Funkcjonariusze z komisariatu w Ząbkach prowadzili czynności dotyczące kradzieży z parkingu osiedlowego mazdy CX-9 o wartości blisko 65 tys. złotych. Wraz z pojazdem skradziono również laptop, klucze do mieszkania i pilot do bramy. Policjanci zajmujący się sprawą, przeglądając monitoring osiedlowy ustalili, że kradzieży pojazdu mogło dokonać dwóch mężczyzn, dobrze im znanych, już wcześniej notowanych za kradzieże i włamania do pojazdów. Dodatkowo funkcjonariusze ustalili pojazd jakim mogli poruszać się sprawcy. Te informacje trafiły do wszystkich funkcjonariuszy miejscowego komisariatu.

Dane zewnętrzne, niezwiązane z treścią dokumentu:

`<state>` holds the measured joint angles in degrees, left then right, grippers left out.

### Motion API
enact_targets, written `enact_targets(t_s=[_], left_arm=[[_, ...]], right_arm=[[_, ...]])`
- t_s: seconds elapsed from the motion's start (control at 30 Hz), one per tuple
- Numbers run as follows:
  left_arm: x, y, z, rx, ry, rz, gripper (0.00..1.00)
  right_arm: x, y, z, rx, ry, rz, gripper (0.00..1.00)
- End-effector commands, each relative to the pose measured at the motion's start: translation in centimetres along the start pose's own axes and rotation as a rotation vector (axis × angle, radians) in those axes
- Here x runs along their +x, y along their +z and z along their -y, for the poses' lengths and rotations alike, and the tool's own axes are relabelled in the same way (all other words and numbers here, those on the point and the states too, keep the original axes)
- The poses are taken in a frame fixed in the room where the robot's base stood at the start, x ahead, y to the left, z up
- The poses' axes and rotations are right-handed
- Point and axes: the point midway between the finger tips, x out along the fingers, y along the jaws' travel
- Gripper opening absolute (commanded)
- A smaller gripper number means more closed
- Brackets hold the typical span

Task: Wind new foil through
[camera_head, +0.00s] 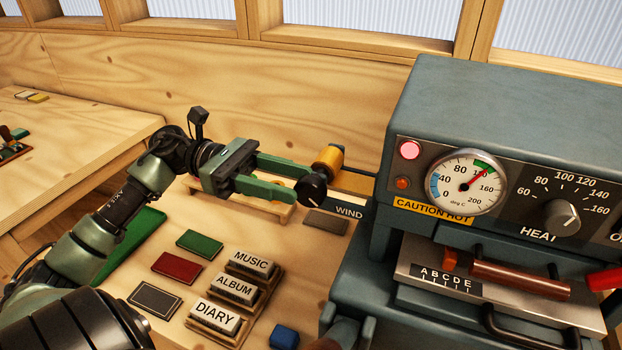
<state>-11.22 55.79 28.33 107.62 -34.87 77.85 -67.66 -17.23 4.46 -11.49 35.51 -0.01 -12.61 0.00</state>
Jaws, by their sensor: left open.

Kilka dni temu policjanci prewencji zauważyli będący w ich zainteresowaniu samochód. Audi poruszało się dwóch mężczyzn, kierując się w stronę Warszawy. Policjanci postanowili zatrzymać samochód i wylegitymować osoby nim poruszające się. Mimo nadawanych sygnałów świetlnych i dźwiękowych, kierujący audi nie chciał zatrzymać się do kontroli. Po krótkim pościgu policjanci zatrzymali samochód do kontroli. Wewnątrz znajdował się 36 i 38-latek podejrzewani o kradzież mazdy. Policjanci zatrzymali mężczyzn i umieścili ich w policyjnej celi.
Marcin K. i Paweł M. już zostali przesłuchani u i usłyszeli zarzut przywłaszczenia pojazdu po uprzednim włamaniu. Prokurator rejonowy w Wołominie po zapoznaniu się z materiałami sprawy wydał postanowienie o zastosowaniu wobec mężczyzn poręczeń majątkowych w kwocie po 10 tys. zł. każdy, dodatkowo wobec Pawła M. dozór policyjny. Teraz może im grozić kara do 10 lat pozbawienia wolności.